E disperazione, in effetti, avvolge un popolo intero, tormentadolo per anni. Decine di persone muoiono per un attacco di cuore, altrettante arrivano persino a suicidarsi, anche perché in molti avevano scommesso tutto su quella che appariva una vittoria davvero scontata. Il portiere Barbosa, certo non impeccabile sulla seconda rete, è condannato a cinquant’anni (morirà nel 2000) di inferno terreno, perché ad ogni uscita pubblica verrà sempre additato, da vecchi e giovani, come il responsabile della catastrofe. Celebre la sua citazione “la sentenza più pesante in Brasile è trent’anni, ma la mia prigionia è durata cinquanta“.

Quella sera, racconta Soriano, Varela uscirà con i compagni nei bar di Rio, e toccherà con mano la disperazione, l’agonia di migliaia e milioni di persone. “Obdulio ci ha fottuti” – si sente dire da un avventore, prima che il proprietario del locale gli indicasse che Obdulio, proprio lui, era lì di fianco. Ma i tifosi brasiliani rispettano questo straordinario campione e, nonostante il suo comprensibile terrore iniziale, gli offrono da bere.

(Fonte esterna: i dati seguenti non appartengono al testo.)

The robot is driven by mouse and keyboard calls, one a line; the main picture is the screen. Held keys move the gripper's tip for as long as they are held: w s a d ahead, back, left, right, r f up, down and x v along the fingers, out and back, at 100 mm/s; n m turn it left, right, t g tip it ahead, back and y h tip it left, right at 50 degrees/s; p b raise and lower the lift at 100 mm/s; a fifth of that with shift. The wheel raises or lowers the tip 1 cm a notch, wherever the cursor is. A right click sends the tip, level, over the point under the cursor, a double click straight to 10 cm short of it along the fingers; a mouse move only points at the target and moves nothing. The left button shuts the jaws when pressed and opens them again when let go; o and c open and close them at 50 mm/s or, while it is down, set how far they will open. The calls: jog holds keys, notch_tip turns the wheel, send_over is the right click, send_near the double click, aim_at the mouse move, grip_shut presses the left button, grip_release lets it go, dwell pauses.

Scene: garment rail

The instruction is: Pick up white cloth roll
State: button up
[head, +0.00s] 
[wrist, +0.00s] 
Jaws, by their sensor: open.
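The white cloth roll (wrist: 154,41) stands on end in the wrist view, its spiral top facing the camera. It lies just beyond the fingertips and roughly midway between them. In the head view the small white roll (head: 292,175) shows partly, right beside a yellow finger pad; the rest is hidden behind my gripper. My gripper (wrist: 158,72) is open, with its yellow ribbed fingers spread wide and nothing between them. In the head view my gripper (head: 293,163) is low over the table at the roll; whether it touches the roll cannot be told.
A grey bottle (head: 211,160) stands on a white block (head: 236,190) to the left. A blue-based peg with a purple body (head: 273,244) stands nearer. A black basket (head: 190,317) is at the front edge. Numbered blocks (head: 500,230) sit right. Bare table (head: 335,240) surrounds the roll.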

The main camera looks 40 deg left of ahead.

Mi sentivo male. Mi sono accorto che ero amareggiato quanto quel tizio. Sarebbe stato bello vedere quel carnevale, vedere come la gente se la spassava per una cosa così semplice. Noi avevamo rovinato tutto e non avevamo ottenuto niente. Avevamo un titolo, ma cosa importava in confronto a tutta quella tristezza?”